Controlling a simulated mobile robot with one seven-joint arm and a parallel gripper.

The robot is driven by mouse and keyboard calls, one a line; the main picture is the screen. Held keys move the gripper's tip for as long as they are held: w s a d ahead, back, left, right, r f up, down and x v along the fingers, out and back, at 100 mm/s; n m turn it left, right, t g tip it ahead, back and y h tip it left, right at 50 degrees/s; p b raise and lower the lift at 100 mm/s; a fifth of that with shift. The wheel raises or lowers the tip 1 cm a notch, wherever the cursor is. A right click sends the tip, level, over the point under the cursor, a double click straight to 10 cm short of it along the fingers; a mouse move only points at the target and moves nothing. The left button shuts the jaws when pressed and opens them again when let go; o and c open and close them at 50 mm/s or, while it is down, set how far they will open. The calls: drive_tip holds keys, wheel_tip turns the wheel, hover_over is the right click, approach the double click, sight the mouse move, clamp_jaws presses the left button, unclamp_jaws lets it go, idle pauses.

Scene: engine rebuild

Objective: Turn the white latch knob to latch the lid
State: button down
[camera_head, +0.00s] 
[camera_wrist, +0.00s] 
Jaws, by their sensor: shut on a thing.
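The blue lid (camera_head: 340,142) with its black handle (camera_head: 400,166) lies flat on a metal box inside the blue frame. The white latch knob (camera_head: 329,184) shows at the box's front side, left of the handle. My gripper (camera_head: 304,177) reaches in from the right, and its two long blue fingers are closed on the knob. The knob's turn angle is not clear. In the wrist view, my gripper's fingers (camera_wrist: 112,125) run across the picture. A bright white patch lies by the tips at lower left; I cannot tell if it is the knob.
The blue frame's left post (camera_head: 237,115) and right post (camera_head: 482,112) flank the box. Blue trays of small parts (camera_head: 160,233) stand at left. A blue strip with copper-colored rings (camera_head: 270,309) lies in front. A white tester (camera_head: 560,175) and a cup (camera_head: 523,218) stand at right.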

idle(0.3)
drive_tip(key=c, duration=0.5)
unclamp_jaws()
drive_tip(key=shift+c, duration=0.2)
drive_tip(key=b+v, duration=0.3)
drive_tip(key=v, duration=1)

_Task_
Repeat the preceding lines exactly, please, every one of them.

_The output_
Controlling a simulated mobile robot with one seven-joint arm and a parallel gripper.

The robot is driven by mouse and keyboard calls, one a line; the main picture is the screen. Held keys move the gripper's tip for as long as they are held: w s a d ahead, back, left, right, r f up, down and x v along the fingers, out and back, at 100 mm/s; n m turn it left, right, t g tip it ahead, back and y h tip it left, right at 50 degrees/s; p b raise and lower the lift at 100 mm/s; a fifth of that with shift. The wheel raises or lowers the tip 1 cm a notch, wherever the cursor is. A right click sends the tip, level, over the point under the cursor, a double click straight to 10 cm short of it along the fingers; a mouse move only points at the target and moves nothing. The left button shuts the jaws when pressed and opens them again when let go; o and c open and close them at 50 mm/s or, while it is down, set how far they will open. The calls: drive_tip holds keys, wheel_tip turns the wheel, hover_over is the right click, approach the double click, sight the mouse move, clamp_jaws presses the left button, unclamp_jaws lets it go, idle pauses.

Scene: engine rebuild

Objective: Turn the white latch knob to latch the lid
State: button down
[camera_head, +0.00s] 
[camera_wrist, +0.00s] 
Jaws, by their sensor: shut on a thing.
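The blue lid (camera_head: 340,142) with its black handle (camera_head: 400,166) lies flat on a metal box inside the blue frame. The white latch knob (camera_head: 329,184) shows at the box's front side, left of the handle. My gripper (camera_head: 304,177) reaches in from the right, and its two long blue fingers are closed on the knob. The knob's turn angle is not clear. In the wrist view, my gripper's fingers (camera_wrist: 112,125) run across the picture. A bright white patch lies by the tips at lower left; I cannot tell if it is the knob.
The blue frame's left post (camera_head: 237,115) and right post (camera_head: 482,112) flank the box. Blue trays of small parts (camera_head: 160,233) stand at left. A blue strip with copper-colored rings (camera_head: 270,309) lies in front. A white tester (camera_head: 560,175) and a cup (camera_head: 523,218) stand at right.

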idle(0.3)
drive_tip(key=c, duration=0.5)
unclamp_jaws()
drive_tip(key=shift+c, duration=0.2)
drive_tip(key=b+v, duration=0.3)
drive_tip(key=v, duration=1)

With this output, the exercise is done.